> [Supplied material]
▽

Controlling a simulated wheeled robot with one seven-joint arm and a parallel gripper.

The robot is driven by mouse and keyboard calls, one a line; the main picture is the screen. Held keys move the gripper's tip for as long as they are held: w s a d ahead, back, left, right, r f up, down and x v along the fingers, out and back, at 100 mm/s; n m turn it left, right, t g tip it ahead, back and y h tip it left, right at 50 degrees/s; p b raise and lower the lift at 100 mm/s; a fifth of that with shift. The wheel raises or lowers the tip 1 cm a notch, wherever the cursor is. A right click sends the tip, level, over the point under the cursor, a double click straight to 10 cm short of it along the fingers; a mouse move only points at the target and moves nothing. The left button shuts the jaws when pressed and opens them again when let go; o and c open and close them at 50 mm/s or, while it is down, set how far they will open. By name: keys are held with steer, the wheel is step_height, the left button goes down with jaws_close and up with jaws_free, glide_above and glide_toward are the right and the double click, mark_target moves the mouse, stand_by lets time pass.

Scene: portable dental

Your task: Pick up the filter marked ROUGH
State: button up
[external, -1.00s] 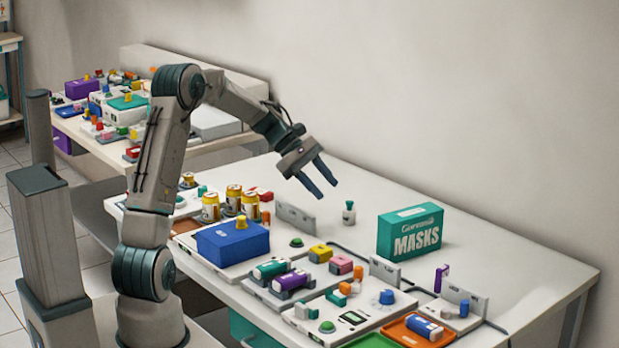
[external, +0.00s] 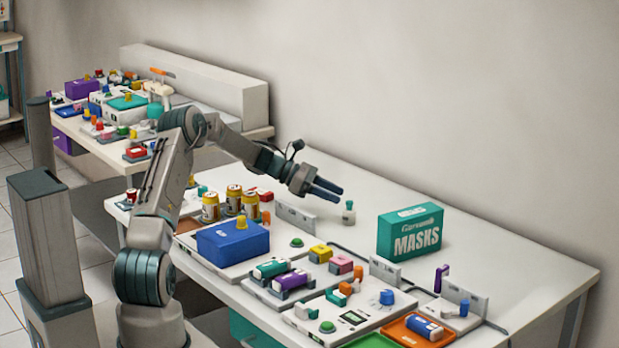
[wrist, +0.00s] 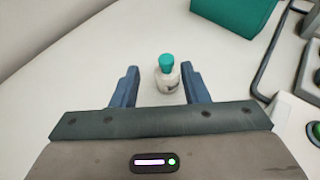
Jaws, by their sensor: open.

△

> [Directions]
Except for the pictures, give all the material above again verbatim.

> [Reply to the task]
Controlling a simulated wheeled robot with one seven-joint arm and a parallel gripper.

The robot is driven by mouse and keyboard calls, one a line; the main picture is the screen. Held keys move the gripper's tip for as long as they are held: w s a d ahead, back, left, right, r f up, down and x v along the fingers, out and back, at 100 mm/s; n m turn it left, right, t g tip it ahead, back and y h tip it left, right at 50 degrees/s; p b raise and lower the lift at 100 mm/s; a fifth of that with shift. The wheel raises or lowers the tip 1 cm a notch, wherever the cursor is. A right click sends the tip, level, over the point under the cursor, a double click straight to 10 cm short of it along the fingers; a mouse move only points at the target and moves nothing. The left button shuts the jaws when pressed and opens them again when let go; o and c open and close them at 50 mm/s or, while it is down, set how far they will open. By name: keys are held with steer, the wheel is step_height, the left button goes down with jaws_close and up with jaws_free, glide_above and glide_toward are the right and the double click, mark_target moves the mouse, stand_by lets time pass.

Scene: portable dental

Your task: Pick up the filter marked ROUGH
State: button up
[external, -1.00s] 
[external, +0.00s] 
[wrist, +0.00s] 
Jaws, by their sensor: open.

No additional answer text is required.